» **Aim**: Locate the word "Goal" in the data below, then copy every line that holds it.

(Entries from a robot dataset)
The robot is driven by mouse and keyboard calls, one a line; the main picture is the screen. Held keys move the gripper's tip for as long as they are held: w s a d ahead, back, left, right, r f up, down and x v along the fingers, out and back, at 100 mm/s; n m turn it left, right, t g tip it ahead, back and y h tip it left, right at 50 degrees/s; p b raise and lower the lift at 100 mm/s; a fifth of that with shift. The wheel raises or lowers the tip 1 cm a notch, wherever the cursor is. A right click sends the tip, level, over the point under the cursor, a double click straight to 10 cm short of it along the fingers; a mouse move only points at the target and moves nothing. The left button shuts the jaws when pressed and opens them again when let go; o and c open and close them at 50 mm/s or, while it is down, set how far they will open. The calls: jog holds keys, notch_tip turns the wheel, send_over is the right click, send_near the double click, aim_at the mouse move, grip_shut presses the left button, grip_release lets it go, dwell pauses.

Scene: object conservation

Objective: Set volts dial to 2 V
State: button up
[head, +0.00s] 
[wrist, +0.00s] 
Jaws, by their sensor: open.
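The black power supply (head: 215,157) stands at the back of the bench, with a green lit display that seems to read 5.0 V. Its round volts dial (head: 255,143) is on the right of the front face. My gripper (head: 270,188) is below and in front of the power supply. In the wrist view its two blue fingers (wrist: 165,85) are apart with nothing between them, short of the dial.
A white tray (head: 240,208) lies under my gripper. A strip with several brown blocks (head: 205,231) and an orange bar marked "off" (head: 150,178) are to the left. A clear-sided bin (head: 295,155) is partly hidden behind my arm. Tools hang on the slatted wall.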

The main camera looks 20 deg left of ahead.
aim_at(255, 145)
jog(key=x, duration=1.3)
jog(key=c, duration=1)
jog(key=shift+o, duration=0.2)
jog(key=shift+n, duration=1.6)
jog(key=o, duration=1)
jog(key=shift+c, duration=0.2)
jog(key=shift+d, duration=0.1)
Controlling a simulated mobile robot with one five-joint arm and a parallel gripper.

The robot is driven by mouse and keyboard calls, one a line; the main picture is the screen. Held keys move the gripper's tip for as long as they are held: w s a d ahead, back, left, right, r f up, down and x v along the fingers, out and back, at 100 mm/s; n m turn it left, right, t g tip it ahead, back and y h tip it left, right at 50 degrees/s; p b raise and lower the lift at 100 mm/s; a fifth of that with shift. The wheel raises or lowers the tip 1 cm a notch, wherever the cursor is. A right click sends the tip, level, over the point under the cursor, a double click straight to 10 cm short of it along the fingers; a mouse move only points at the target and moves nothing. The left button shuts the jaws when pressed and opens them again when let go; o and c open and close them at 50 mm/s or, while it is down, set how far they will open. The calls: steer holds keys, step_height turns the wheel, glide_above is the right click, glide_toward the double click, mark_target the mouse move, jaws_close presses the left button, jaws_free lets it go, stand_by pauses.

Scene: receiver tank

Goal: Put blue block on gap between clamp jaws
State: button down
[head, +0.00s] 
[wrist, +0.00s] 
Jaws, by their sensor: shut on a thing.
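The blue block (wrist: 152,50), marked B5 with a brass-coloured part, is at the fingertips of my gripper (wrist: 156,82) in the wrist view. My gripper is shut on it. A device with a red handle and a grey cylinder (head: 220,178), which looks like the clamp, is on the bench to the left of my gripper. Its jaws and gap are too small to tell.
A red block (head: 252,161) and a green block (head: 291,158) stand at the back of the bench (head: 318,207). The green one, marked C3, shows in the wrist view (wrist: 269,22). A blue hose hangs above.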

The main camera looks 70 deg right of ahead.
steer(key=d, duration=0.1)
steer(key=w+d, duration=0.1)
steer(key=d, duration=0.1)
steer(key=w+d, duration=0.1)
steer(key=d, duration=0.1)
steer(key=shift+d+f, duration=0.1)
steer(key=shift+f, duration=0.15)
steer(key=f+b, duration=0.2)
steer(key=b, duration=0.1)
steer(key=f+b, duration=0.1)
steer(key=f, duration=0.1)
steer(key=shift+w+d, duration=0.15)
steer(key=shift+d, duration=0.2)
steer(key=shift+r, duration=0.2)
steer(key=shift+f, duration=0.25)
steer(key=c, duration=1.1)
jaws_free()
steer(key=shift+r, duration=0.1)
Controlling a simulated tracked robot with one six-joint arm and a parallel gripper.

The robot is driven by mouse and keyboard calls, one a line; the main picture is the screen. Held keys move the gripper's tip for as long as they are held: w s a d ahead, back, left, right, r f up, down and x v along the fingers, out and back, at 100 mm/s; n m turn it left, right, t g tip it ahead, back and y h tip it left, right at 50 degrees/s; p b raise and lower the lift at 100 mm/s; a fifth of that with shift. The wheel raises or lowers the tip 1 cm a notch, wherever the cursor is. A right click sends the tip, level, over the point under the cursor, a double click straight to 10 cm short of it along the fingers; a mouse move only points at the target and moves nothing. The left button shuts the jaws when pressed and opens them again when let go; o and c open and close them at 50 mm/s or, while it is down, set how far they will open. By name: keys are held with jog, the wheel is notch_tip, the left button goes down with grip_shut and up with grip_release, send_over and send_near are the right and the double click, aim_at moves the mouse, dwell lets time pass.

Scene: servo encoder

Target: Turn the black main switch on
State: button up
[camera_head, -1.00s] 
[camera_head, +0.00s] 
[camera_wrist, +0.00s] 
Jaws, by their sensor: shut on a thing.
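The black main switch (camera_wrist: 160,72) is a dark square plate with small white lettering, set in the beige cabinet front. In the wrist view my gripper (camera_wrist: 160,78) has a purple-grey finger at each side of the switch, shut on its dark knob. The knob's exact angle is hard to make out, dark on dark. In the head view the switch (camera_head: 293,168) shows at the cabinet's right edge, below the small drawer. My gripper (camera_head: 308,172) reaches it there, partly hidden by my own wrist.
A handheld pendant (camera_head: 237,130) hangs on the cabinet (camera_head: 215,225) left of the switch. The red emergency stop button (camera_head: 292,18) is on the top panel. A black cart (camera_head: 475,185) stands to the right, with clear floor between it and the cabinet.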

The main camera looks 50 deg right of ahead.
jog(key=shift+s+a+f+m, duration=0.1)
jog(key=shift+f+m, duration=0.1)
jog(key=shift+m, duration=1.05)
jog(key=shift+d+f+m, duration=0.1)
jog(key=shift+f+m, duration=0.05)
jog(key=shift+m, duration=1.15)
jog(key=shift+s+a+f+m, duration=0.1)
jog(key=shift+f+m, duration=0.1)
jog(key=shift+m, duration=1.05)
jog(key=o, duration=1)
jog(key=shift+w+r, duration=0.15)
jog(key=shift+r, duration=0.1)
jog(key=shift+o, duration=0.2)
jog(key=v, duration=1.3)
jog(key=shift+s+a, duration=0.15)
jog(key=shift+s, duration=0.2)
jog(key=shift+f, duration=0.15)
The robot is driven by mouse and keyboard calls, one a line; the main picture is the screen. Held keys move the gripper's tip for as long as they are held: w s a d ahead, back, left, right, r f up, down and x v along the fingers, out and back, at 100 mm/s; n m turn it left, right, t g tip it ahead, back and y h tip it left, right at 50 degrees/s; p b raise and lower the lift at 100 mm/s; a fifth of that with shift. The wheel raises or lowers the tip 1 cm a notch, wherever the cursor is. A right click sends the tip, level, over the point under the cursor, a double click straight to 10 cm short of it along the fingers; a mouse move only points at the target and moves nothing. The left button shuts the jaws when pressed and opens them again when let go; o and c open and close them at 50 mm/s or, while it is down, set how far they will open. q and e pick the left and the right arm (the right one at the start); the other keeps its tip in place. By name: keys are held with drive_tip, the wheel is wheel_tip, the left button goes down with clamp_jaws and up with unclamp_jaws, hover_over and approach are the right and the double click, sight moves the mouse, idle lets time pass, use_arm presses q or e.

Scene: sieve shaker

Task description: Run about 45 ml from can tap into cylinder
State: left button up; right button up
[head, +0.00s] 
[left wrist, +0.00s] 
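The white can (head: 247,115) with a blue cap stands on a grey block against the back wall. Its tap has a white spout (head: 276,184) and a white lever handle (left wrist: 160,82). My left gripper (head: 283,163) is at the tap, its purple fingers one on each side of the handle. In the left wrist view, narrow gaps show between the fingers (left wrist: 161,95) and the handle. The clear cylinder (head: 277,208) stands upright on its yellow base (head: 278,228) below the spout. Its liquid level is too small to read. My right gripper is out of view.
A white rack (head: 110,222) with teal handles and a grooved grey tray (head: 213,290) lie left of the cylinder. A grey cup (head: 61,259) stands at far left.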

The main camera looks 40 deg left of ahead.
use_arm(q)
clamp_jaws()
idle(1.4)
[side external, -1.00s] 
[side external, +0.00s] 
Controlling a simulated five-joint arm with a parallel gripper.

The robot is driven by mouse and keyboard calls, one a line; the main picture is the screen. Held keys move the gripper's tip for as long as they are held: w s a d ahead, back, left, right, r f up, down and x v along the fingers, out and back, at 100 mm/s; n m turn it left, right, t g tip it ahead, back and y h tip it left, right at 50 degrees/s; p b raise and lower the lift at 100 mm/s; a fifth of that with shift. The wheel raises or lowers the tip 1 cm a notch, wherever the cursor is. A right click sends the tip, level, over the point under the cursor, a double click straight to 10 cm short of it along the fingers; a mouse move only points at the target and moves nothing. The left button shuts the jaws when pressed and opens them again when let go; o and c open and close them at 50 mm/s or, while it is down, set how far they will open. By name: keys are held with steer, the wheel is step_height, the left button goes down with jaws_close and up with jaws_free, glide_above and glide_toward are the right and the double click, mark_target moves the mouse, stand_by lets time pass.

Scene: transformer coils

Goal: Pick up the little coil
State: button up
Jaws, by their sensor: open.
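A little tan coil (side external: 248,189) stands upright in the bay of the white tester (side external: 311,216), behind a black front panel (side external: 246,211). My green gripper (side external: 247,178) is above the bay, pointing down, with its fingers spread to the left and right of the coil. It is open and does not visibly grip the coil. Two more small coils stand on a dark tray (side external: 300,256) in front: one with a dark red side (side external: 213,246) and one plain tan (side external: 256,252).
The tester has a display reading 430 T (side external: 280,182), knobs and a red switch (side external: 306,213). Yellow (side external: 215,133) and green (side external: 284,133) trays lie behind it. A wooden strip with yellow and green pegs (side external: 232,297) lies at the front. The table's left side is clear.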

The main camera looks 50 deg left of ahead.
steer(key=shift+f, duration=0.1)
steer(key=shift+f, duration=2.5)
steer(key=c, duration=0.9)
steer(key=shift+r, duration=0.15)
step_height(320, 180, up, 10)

» **Result of this exercise**:
Goal: Put blue block on gap between clamp jaws
Goal: Pick up the little coil

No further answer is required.